Моя логика работы во всех жанрах — писать в один присест. Один присест — это эссе, рассказ или глава. А если ты большой труженик, то у тебя может быть три присеста без разрывов — тогда это будет повесть или long short story. Правда, если надо вытянуть повествование большего объёма, то тогда всё намного сложней — часто всё рвётся.
У меня всегда рвётся на три подхода, между которыми могут пройти годы. Дырки возвращений к возможностям. Ни разу не мог просидеть над текстом больше сорока дней, за которые, скажем, был написан основной корпус «Пушкинского дома».
Сорок дней я тогда не вставал. Это и сказывается при впечатлении от чтения — не то чтобы «Пушкинский дом» хорошо написан, но то, что это единая, цельная вещь, что оказывается важнее всего.
Хотя такая методика не означает панацеи, просто у меня так. Тем более что это не прозаический способ работы, но что-то другое. А вынашивать (сколько там накомкано черновиков в голове) мне ничего не нужно — ведь каждый день можно легко обработать как роман, ничего не стоит: ваш звонок, наша встреча, кофе — всё это можно сделать настоящим текстом.
Только зачем? Мне уже незачем. Но в принципе сделать можно.
— А что тогда сделать было бы интересно? — То, что даёт возможность сказать нечто следующее; то, что даёт возможность выпрыгнуть из замысла. Замысел для того и нужен — чтобы из него выпрыгивать. Тогда он и может быть осуществлённым. Тебе кажется, что ты его ломаешь, но на самом деле ты его таким образом осуществляешь. То есть всегда интересно следующее: следующий шаг, следующий, следующий…
Но человек не бесконечен, где-то у него пик, где-то он воплощается слабее, так оно и получается. Однажды я подумал: человек проходит через вершину, а затем возвращается вниз. Всё подчиняется логике синусоиды. Слабея, он ищёт иные жанры, договаривая…
— Вы хотите сказать, что романов больше писать не будете? — Ну, я дописал «Преподавателя симметрии». Сорок лет ушло на то, чтобы его домучить. Собственно говоря, все мои романы — не романы, но пунктиры или как-то ещё, каждый раз это уникально склёпанная вещь, не лишённая внутреннего единства.
Каждая из её составляющих всегда будет написана на одном дыхании. Но за счёт разрывов во времени получаются разрывы в стилистике. Чем-то можно фокусничать, балансировать композицией, обращая слабость в силу, воспользовавшись чем-то из того, что получается. Передёрнуть.
Композиционные передержки должны быть обязательно. Так же были составлены и «Оглашенные», никем как следует не прочитанный роман.
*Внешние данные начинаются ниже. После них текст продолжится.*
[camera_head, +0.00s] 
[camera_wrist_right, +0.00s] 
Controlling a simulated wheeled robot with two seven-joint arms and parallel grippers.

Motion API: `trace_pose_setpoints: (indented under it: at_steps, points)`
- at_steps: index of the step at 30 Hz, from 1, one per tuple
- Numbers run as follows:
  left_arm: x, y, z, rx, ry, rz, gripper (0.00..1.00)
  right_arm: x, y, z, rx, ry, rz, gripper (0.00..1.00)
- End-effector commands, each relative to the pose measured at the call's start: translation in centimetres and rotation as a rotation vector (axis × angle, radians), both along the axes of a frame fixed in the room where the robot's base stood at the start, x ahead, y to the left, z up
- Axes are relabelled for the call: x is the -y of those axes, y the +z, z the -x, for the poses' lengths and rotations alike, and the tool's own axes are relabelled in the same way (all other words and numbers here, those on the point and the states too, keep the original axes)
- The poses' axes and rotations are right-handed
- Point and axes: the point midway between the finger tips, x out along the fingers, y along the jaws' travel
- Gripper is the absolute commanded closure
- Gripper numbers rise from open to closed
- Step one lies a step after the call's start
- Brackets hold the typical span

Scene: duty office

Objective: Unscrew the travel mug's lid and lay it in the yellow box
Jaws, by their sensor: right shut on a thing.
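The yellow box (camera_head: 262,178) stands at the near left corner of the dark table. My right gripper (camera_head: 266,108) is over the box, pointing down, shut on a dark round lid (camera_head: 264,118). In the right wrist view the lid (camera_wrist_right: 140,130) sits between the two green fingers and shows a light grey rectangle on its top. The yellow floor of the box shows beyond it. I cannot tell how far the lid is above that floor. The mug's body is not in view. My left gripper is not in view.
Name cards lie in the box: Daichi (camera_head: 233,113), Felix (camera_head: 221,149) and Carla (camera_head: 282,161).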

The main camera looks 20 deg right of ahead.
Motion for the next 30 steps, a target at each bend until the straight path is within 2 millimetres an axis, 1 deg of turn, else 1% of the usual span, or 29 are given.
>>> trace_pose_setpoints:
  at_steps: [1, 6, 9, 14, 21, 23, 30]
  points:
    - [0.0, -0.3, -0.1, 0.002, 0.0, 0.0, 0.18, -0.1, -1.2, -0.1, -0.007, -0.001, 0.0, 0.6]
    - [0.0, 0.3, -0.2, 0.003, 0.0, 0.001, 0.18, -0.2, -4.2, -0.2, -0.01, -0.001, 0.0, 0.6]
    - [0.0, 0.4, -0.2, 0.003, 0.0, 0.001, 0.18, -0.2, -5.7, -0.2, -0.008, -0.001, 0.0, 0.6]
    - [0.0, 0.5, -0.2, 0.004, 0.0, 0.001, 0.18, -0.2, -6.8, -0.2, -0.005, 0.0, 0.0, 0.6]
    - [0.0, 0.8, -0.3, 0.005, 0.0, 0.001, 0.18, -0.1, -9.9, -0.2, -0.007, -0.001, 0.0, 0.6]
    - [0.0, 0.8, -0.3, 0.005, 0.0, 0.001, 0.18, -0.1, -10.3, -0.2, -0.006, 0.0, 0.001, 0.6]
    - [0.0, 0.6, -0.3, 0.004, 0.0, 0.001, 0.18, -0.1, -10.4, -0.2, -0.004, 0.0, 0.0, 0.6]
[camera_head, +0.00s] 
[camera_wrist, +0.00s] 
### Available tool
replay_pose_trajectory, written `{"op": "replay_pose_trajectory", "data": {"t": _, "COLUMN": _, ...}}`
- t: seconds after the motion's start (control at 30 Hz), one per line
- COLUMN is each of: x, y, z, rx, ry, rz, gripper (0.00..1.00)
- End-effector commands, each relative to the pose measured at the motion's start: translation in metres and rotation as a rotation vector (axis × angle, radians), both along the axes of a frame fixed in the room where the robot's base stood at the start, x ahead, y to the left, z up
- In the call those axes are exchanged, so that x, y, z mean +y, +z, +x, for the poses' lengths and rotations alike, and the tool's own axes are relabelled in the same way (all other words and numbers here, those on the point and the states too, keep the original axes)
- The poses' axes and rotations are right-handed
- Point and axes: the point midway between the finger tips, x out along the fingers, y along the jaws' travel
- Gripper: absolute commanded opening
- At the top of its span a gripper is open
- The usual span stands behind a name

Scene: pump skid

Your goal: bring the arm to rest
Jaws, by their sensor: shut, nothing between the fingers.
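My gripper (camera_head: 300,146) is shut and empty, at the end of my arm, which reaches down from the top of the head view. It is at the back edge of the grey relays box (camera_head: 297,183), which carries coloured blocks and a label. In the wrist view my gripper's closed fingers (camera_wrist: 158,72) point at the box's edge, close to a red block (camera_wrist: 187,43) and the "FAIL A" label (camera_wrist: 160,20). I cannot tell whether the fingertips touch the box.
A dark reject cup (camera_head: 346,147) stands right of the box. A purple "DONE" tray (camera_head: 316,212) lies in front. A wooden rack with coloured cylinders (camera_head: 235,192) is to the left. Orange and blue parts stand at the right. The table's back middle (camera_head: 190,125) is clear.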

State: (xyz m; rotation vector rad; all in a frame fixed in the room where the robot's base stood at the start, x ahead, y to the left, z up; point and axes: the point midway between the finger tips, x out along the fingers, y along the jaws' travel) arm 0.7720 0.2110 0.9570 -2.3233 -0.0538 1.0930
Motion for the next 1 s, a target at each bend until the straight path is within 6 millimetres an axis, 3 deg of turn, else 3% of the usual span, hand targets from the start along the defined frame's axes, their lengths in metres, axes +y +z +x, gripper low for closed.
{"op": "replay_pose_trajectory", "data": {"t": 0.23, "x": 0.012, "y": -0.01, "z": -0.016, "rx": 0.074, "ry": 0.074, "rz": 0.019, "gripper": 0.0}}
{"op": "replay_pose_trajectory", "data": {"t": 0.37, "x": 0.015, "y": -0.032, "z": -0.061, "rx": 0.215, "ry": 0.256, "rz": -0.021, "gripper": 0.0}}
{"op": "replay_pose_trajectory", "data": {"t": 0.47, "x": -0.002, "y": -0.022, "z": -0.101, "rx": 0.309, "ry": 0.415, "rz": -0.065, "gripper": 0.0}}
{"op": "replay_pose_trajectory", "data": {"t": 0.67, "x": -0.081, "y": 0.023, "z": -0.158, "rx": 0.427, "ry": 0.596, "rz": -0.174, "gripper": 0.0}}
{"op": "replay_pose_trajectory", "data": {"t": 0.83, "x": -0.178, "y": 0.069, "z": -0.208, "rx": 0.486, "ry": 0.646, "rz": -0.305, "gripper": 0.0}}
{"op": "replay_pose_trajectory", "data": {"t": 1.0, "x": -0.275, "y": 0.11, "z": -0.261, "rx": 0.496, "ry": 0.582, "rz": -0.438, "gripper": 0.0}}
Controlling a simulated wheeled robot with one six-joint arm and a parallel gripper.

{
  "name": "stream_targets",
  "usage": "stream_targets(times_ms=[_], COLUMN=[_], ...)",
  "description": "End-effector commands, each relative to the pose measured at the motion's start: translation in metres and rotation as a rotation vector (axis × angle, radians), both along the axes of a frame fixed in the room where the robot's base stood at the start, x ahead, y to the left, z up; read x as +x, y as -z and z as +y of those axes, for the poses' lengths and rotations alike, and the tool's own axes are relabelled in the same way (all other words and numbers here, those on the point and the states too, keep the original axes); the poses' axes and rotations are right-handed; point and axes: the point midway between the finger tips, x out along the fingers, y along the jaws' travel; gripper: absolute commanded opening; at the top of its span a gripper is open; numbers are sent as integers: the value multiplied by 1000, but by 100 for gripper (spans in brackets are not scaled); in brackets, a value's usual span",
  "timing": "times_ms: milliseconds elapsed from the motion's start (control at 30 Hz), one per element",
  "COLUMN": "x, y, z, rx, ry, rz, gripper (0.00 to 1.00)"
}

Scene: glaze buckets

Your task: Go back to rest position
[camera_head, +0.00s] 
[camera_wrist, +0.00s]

— Почему же его не прочитали как следует? — Его читали по частям, каждую часть отдельно. Не надо упрекать в чём-то читателя. Если он у меня есть, то он читатель хороший, а если у меня читателя нет, то он и вовсе неплохой.
— И вот теперь вы занялись измерением памяти… — Пятое измерение родилось из четырёх предыдущих. Я придумал, что пятое измерение — это время. И не просто время, но время во времени.
Так как четыре измерения состоят из широты, высоты, длины и времени, значит, пятое — время во времени.
Время запечатлеть, запомнить: память. Значит, память — ещё одно измерение, оттого и посвящённое литературе. Поскольку туда вошло много разделов, то всякая Империя должна распасться.
Всякая империя распадается в конце концов. Причём не только на книжки, предшествовавшие сложению этой Империи, но и на те книжки, которые не могли выйти так, как они выходили.
Первое измерение состоит из трёх явных книг. «Аптекарский остров», «Дачная местность» и «Улетающий Монахов». С одной стороны, это три автономные книги, но с другой — они лежат в одной плоскости.
«Пушкинский дом» тоже трёхчастная вещь, существующая в более цельном романном единстве. Когда я строю двухчастную вещь, получается, что две параллельных (первая и вторая части всегда параллельны) вливаются в третью.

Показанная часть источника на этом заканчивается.